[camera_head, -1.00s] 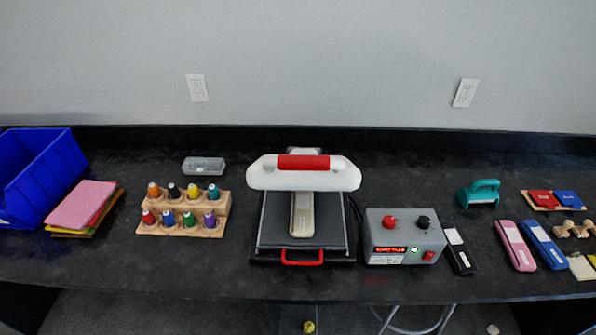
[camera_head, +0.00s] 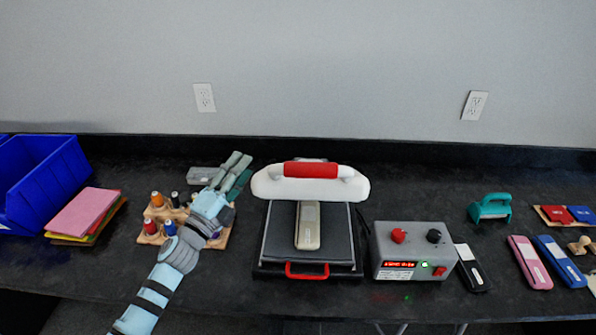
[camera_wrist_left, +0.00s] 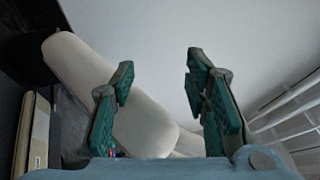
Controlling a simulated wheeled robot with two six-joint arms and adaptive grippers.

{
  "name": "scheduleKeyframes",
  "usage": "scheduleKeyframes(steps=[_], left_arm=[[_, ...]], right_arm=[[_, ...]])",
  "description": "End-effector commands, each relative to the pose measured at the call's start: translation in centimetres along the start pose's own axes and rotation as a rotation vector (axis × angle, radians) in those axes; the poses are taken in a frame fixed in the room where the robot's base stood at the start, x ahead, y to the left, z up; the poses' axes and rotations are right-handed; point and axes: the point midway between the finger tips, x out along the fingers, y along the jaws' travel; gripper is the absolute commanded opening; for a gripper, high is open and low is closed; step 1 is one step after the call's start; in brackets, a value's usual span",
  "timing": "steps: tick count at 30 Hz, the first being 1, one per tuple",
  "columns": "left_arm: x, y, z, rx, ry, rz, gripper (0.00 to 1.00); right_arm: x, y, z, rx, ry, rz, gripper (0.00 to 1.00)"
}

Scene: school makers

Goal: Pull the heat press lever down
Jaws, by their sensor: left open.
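The heat press (camera_head: 342,262) stands at the middle of the counter, with a dark flat bed. Its white upper part (camera_head: 262,187) is raised above the bed and carries a red grip (camera_head: 310,170) on top. A beige case-like item (camera_head: 308,226) lies on the bed. In the left wrist view, a large white rounded body (camera_wrist_left: 100,90), apparently the press top, shows behind the open fingers (camera_wrist_left: 160,88). My right gripper is out of view.
A thread rack (camera_head: 152,241) sits under my left arm. A grey control box (camera_head: 414,239) with red and black knobs stands right of the press. A blue bin (camera_head: 45,180) and coloured sheets (camera_head: 85,212) are at left. Staplers (camera_head: 529,262) are at right.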

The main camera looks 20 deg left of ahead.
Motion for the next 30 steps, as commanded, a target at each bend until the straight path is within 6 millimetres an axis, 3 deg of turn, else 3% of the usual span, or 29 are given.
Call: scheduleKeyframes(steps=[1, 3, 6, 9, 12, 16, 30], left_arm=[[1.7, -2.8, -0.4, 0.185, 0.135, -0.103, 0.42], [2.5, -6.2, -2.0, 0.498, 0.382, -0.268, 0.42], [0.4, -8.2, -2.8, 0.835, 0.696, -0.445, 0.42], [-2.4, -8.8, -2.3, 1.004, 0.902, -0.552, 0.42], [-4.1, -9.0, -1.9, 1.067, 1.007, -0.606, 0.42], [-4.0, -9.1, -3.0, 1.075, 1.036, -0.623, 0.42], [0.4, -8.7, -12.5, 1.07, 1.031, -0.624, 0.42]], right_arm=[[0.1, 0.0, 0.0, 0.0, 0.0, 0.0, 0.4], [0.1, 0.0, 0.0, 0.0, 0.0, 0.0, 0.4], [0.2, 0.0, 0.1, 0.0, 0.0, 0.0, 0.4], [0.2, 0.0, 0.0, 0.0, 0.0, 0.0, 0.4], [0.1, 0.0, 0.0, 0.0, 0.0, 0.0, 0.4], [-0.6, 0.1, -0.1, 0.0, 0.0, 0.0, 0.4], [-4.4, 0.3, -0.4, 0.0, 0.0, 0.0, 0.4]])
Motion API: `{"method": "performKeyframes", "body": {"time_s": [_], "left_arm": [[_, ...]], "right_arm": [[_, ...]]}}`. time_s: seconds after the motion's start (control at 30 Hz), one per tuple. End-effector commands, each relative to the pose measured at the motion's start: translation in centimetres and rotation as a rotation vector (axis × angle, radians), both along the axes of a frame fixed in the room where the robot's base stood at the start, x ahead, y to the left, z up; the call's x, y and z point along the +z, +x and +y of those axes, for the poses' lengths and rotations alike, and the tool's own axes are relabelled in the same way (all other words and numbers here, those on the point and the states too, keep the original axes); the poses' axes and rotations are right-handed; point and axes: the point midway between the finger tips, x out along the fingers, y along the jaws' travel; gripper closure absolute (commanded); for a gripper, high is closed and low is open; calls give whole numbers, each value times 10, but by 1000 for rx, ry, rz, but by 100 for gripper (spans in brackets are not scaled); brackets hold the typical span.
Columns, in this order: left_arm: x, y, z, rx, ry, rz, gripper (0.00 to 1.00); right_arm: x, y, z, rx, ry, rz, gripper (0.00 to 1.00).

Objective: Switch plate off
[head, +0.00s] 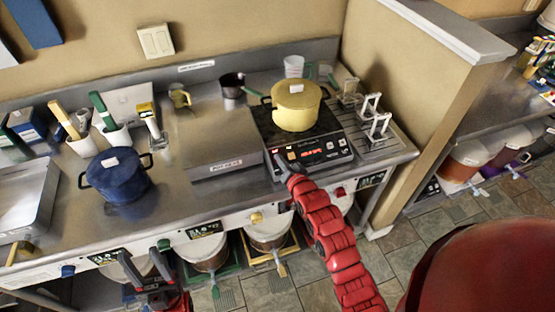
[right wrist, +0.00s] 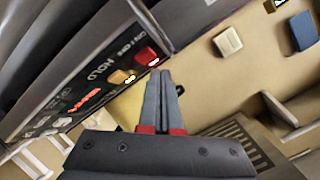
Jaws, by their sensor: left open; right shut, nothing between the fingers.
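The hot plate (head: 318,151) is a black unit on the steel counter, with a yellow lidded pot (head: 297,108) on top. Its front panel has a lit red display, which also shows in the right wrist view (right wrist: 87,99). At the panel's left end, a red button (right wrist: 147,56) sits by the "ON/OFF" lettering, beside an orange "HOLD" button (right wrist: 122,78). My right gripper (right wrist: 159,74) is shut and empty, its tips right at the red button; I cannot tell whether they touch it. My left gripper (head: 147,262) is open and empty, low in front of the counter.
A blue pot (head: 118,176) stands on the counter at left. A steel box (head: 215,135) is just left of the plate. A rack with white handles (head: 374,118) is to its right.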

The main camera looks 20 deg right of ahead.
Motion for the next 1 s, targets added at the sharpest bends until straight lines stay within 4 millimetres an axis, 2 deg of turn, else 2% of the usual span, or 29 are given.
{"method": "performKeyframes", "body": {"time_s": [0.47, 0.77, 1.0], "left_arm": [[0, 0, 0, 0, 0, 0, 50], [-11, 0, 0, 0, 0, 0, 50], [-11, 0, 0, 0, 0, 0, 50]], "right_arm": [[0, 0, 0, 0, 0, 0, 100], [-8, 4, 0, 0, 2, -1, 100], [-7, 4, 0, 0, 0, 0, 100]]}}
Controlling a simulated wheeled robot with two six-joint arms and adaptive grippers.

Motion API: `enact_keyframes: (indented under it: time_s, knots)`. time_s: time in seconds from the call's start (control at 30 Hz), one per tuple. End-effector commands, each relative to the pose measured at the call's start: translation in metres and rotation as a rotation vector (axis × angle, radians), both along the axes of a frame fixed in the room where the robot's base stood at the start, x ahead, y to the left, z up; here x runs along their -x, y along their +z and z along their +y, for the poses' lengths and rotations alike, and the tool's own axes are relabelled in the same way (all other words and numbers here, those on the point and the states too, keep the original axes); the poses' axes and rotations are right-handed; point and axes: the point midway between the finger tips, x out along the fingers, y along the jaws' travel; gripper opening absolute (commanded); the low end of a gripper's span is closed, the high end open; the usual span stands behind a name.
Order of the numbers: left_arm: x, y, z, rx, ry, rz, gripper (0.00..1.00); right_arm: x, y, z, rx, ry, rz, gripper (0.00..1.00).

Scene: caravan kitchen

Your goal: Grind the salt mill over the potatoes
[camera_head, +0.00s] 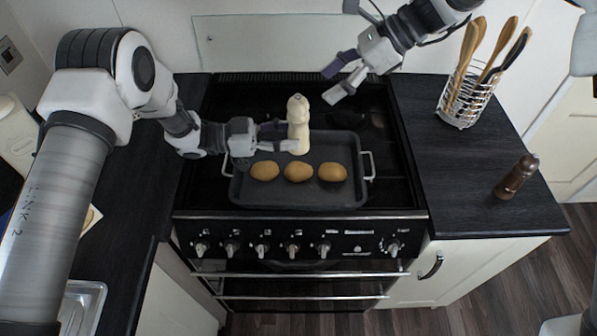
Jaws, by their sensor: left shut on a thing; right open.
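A cream salt mill (298,112) stands upright in my left gripper (290,140), which is shut on its lower body above the back part of a dark roasting tray (300,194). Three potatoes (299,171) lie in a row in the tray, just in front of the mill in the picture. My right gripper (335,83) is open and empty, up and to the right of the mill's top, apart from it. The mill's underside is hidden.
The tray with two side handles rests on the black stove (395,190). A brown pepper mill (516,178) and a wire holder (467,101) with wooden utensils stand on the right counter. A sink (82,305) is at lower left.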

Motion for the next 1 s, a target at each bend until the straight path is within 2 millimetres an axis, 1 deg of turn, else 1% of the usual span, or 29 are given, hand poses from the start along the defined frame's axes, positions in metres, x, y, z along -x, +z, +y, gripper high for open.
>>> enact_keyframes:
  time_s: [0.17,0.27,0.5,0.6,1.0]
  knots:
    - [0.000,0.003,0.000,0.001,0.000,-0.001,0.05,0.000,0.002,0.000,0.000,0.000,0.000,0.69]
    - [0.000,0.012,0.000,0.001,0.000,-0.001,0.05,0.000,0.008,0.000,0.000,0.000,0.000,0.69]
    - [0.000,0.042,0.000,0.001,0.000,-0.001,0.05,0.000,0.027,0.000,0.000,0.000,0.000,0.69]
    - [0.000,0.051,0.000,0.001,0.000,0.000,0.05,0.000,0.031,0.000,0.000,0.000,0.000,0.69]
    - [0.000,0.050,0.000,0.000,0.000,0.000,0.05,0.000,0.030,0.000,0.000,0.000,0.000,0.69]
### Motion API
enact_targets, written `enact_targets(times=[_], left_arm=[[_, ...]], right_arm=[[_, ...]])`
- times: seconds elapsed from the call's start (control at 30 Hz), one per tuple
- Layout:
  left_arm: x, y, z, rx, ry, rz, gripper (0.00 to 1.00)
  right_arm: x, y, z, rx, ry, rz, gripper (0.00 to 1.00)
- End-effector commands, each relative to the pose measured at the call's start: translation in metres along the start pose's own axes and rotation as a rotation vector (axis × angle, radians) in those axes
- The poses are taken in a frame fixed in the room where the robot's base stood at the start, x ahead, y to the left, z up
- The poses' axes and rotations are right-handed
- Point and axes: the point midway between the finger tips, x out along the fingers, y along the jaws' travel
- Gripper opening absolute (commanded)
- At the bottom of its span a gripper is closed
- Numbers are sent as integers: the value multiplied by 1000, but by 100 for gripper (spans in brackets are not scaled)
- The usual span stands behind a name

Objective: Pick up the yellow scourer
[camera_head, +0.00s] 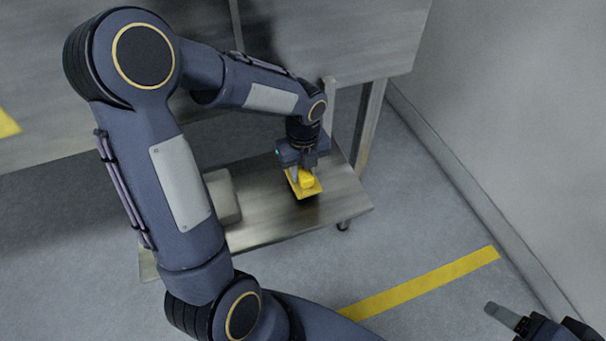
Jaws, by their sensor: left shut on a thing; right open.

***

● Instruction
Nothing but the lines from the one with "[camera_wrist_left, +0.00s]" through the one with "Goal: Pull the heat press lever down" should be copied, word for word. Pictures are left out.

● Correct answer
[camera_wrist_left, +0.00s] 
Controlling a simulated wheeled robot with two six-joint arms and adaptive grippers.

{
  "name": "scheduleKeyframes",
  "usage": "scheduleKeyframes(steps=[_], left_arm=[[_, ...]], right_arm=[[_, ...]])",
  "description": "End-effector commands, each relative to the pose measured at the call's start: translation in centimetres along the start pose's own axes and rotation as a rotation vector (axis × angle, radians) in those axes; the poses are taken in a frame fixed in the room where the robot's base stood at the start, x ahead, y to the left, z up; the poses' axes and rotations are right-handed; point and axes: the point midway between the finger tips, x out along the fingers, y along the jaws' travel; gripper is the absolute commanded opening; for a gripper, high is open and low is closed; step 1 is one step after the call's start; in brackets, a value's usual span",
  "timing": "steps: tick count at 30 Hz, the first being 1, one per tuple",
  "columns": "left_arm: x, y, z, rx, ry, rz, gripper (0.00 to 1.00); right_arm: x, y, z, rx, ry, rz, gripper (0.00 to 1.00)"
}

Scene: school makers

Goal: Pull the heat press lever down

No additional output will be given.